We continue to Truckee, the Bagger wearing a stocking cap because I presume you just never know when you might get the chance to knock over a liquor store.

We meet Bob Hickam. He’s a big deal in Truckee as he is explaining to me. He oversees a pair of magnificent golf courses, Old Greenwood and Gray’s Crossing. Obviously he must be married to someone who is well off.

Hickam has pro Travis Alley join us. I suppose it could have been worse, but I don’t know if Mike Garrett plays golf. Alley insists on winning, citing local rules that the pro never loses. At one point Alley asks if I have another available daughter. I actually find myself saying “No.”

Advertisement

The Bagger is having so much fun he says he never wants to go home. I’m sure his wife will be interested in hearing that once she gets done changing the twins’ diapers.

The next day, June 6, it snows. The guy who makes his living in frozen foods feels right at home. But I’m thinking I’m going to have to spend an entire day with the son-in-law in front of a fire playing Parcheesi.

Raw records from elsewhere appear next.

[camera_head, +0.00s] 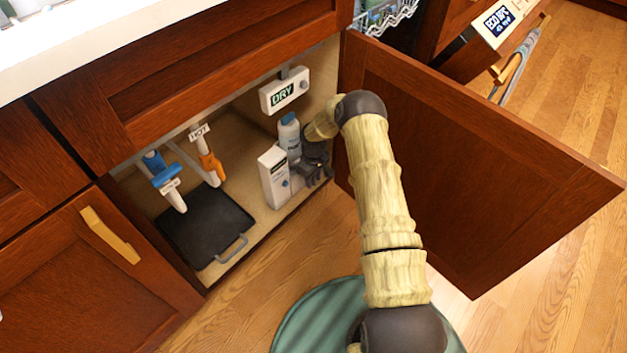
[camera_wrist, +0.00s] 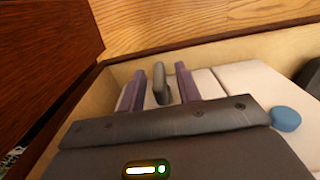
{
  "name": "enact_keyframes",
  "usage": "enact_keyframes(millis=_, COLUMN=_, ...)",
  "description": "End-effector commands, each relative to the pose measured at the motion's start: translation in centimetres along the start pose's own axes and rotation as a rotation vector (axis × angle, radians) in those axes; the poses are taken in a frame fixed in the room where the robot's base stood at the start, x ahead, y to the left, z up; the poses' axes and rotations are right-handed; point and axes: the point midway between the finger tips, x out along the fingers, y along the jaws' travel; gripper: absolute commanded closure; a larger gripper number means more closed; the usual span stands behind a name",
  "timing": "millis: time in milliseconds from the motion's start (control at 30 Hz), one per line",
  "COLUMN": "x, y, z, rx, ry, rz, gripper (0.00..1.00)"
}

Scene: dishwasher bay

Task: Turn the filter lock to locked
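My gripper (camera_head: 315,172) reaches into the open cabinet, at the right of a white bottle with a blue cap (camera_head: 289,135) and a white box (camera_head: 273,177). In the wrist view my gripper (camera_wrist: 160,92) has its two purple-grey fingers apart. In the head view my gripper hides this spot. No locked or unlocked marking is readable.
The open cabinet door (camera_head: 460,170) stands right of my arm. A box reading DRY (camera_head: 284,91) hangs above the bottle. A blue-handled valve (camera_head: 162,172), an orange-handled valve (camera_head: 210,161) and a black tray (camera_head: 205,225) are to the left. A blue cap (camera_wrist: 285,118) shows in the wrist view.

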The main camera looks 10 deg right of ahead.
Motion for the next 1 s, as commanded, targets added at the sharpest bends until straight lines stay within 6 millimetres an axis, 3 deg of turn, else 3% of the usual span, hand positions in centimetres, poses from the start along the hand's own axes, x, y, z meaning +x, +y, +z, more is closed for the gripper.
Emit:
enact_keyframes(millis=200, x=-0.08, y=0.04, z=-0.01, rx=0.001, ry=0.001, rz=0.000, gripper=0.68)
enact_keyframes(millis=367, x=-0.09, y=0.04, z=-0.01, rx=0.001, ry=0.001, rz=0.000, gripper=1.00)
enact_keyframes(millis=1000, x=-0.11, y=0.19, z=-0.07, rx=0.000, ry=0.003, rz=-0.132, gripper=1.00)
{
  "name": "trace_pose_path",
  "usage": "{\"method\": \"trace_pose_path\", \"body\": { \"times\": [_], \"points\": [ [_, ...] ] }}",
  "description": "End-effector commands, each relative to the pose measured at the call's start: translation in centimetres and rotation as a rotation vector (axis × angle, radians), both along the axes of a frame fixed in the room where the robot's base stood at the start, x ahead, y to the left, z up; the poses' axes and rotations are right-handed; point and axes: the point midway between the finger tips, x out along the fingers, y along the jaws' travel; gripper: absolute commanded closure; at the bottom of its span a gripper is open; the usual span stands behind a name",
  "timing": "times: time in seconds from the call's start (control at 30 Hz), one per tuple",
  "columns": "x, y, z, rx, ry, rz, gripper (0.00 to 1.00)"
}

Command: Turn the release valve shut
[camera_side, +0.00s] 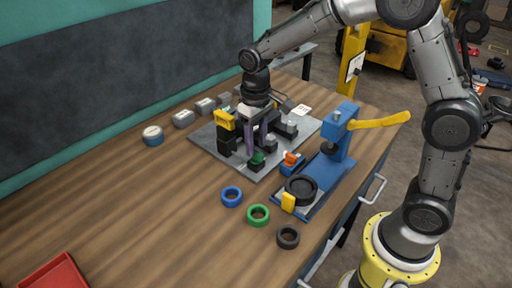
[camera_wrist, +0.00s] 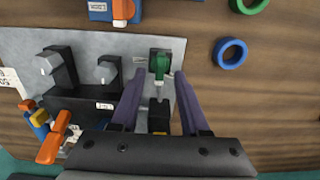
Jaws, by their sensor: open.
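A grey plate (camera_side: 205,138) on the bench carries several black blocks with small fittings. A green handle (camera_side: 257,157) stands on a black block at the plate's front edge, and it also shows in the wrist view (camera_wrist: 160,64). It looks like the valve, but I cannot read a label that confirms this. My gripper (camera_side: 257,148) points down over the plate, just behind the green handle. In the wrist view my gripper (camera_wrist: 159,80) has its two purple fingers apart, one on each side of the green handle's line. I cannot tell whether either touches it.
A blue press (camera_side: 338,150) with a yellow lever (camera_side: 380,121) stands to the right. An orange switch on a blue base (camera_side: 292,160) sits near the plate's front edge. Blue (camera_side: 231,196), green (camera_side: 258,215) and black (camera_side: 288,237) rings lie in front.

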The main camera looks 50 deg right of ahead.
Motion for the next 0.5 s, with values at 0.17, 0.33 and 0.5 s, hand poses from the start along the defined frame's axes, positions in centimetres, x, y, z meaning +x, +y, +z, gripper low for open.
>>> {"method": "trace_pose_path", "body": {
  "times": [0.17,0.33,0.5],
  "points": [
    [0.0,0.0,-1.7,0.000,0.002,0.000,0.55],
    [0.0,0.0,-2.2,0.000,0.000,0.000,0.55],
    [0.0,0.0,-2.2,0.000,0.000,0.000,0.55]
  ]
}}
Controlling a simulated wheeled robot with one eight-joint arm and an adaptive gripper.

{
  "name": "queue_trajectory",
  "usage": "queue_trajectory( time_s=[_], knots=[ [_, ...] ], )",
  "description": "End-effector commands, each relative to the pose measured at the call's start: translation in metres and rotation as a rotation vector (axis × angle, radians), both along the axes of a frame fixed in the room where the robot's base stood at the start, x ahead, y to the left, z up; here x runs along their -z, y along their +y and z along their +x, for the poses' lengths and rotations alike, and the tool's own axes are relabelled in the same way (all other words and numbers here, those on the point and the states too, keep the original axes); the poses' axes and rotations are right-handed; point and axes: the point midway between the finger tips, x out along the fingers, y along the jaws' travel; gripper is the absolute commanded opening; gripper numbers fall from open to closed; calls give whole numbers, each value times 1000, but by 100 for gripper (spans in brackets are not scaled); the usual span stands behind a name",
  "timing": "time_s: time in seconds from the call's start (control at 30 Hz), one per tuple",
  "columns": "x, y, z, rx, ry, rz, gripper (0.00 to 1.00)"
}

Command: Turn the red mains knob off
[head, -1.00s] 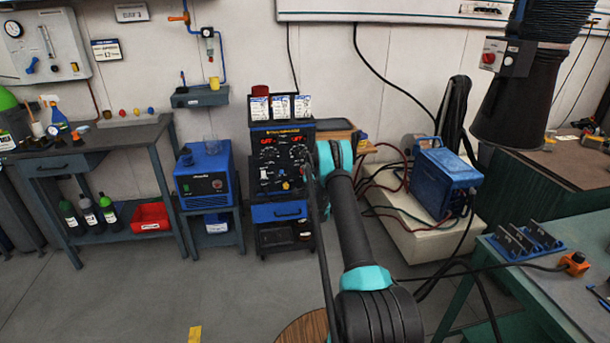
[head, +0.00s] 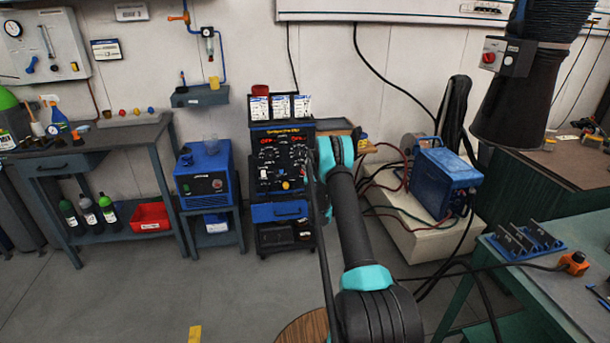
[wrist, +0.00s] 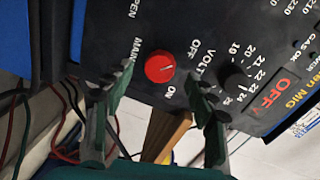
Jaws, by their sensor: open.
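The red mains knob (wrist: 160,67) is on the dark panel of the welding machine (wrist: 215,25) in the wrist view, with OFF and ON printed to its right and below right. Its pale pointer mark faces right; I cannot tell exactly which label it meets. My gripper (wrist: 163,88) is open, its two fingers apart below the knob on either side, with no clear contact. In the head view the welding machine (head: 262,213) stands against the wall, and my arm covers its right edge; the knob cannot be made out there.
A blue box (head: 205,172) stands left of the machine. A blue power unit (head: 447,177) with loose cables is to the right. The floor in front is mostly clear.

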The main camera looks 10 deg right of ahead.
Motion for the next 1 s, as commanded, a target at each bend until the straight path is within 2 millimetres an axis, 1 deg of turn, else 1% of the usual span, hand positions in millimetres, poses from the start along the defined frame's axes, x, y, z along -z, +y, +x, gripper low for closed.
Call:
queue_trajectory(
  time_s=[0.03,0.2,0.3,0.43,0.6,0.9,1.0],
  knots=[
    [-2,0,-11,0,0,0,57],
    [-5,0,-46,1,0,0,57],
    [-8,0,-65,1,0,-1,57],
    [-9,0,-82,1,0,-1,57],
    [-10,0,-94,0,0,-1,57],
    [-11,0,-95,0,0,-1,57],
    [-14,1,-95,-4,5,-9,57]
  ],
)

He suggests we go and bet Prairie Meadows.

“You know, the horse track in Iowa,” he says.

No, I didn’t, but I’ll betcha the daughter will be thrilled to learn how smart her husband is.

“I just love jockey Jake Barton,” he says, and I’m not sure he could name the vice president of the United States.

The journey over, I stopped to interview Brett Butler.

“You should see me hit a baseball,” the Bagger says.

No time like the present. Former major league pitcher Brady Raggio, working in the Reno Aces front office, agrees to pitch to the Bagger before a game.

I’m thinking, strike one, two and three, because I’m used to watching the Dodgers.

But the Bagger starts swinging and hitting the ball. He nails the foul pole for a homer, another clears the fence and he finishes with a Ruthian shot over the bullpen.

It’s quite the show, and I find myself saying, “That’s my boy, all right.”

Good thing it wasn’t loud enough so anyone heard me.